The Situation at LAX. (November 21, 2011)
Sign: “3 Simple Steps to Security”
The Situation: “Uhhh, I’m gonna need some help over here!”
Invisible penis seems to come up around him a lot.
See what I did there?
“Uh, this thing has too many words on it. Can I get the pop-up book version?”
I hope, for the sake of everyone else around him, he realizes that there are more words on that sign than “Show,” “Take Out,” and “Take Off.”
I hope they don’t check my rectum full of coke
Hey, three cheers everyone, he merely looks stupid here. Some secret deal with A&F or I miss my guess.
Security: “First name, sir?”
Total and complete winner!
I can’t stop laughing!!! Best. Comment. Ever.

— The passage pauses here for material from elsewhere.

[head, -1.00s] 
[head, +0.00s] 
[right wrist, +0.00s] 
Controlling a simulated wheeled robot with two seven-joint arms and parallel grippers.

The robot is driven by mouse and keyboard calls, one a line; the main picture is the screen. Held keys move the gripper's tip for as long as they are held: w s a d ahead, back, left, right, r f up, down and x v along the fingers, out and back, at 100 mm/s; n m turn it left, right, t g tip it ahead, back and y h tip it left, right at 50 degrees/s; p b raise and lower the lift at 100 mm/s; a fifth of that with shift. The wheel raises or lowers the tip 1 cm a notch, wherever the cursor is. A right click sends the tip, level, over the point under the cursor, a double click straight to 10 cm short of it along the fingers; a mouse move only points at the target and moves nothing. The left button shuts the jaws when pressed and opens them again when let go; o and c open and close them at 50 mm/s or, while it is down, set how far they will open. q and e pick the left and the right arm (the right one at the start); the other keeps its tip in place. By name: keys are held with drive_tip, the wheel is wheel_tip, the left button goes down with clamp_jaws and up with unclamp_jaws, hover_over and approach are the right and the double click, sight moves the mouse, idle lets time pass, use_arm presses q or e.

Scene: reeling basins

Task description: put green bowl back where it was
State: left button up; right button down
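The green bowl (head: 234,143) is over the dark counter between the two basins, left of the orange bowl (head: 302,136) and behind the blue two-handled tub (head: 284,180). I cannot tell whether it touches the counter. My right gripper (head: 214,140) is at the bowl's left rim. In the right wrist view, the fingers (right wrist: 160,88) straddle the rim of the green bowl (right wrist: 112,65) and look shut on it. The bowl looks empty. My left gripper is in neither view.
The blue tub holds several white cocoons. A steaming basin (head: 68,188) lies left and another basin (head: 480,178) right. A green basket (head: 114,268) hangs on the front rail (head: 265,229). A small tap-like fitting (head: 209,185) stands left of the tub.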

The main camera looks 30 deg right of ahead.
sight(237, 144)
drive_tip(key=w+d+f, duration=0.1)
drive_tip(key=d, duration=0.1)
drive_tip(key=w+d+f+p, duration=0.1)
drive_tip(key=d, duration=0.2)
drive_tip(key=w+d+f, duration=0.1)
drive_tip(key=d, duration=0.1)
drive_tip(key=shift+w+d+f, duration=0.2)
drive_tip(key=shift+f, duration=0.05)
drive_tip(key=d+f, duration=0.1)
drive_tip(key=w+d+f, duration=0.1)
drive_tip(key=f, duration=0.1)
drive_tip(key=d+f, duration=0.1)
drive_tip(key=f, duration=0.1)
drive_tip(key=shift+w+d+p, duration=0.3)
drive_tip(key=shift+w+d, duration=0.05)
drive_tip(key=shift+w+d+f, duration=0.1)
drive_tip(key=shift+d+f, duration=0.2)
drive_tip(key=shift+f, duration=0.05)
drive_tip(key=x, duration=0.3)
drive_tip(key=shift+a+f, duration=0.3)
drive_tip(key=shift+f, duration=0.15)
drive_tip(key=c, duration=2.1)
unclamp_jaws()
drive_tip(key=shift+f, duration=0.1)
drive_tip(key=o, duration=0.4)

He found his doppelganger… or did the doppelganger find him?!
Showcasing his blow job technique I see.
“I’m sorry sir, but you’re only allowed 3 ounces of liquid in your hair”
The Situation see the sign stating to take out your liquids and it photographed jerking off into his man satchel.
Once again The Situation is befuddled… let’s just call him SNAFU.
The TSA agent is so fixated on beating The Situation that he clearly missed the illegal in front of him.
I expected him to fade away pretty soon, but I didn’t think it would actually show.
“I’m not wearing shoes or a jacket, so I guess I can’t play.”
Photo-induced penis/sucker/popsicle pose rigor mortis….
Security guard in the background “oh no, here comes that guy who thinks blowjobs are part of a security check…”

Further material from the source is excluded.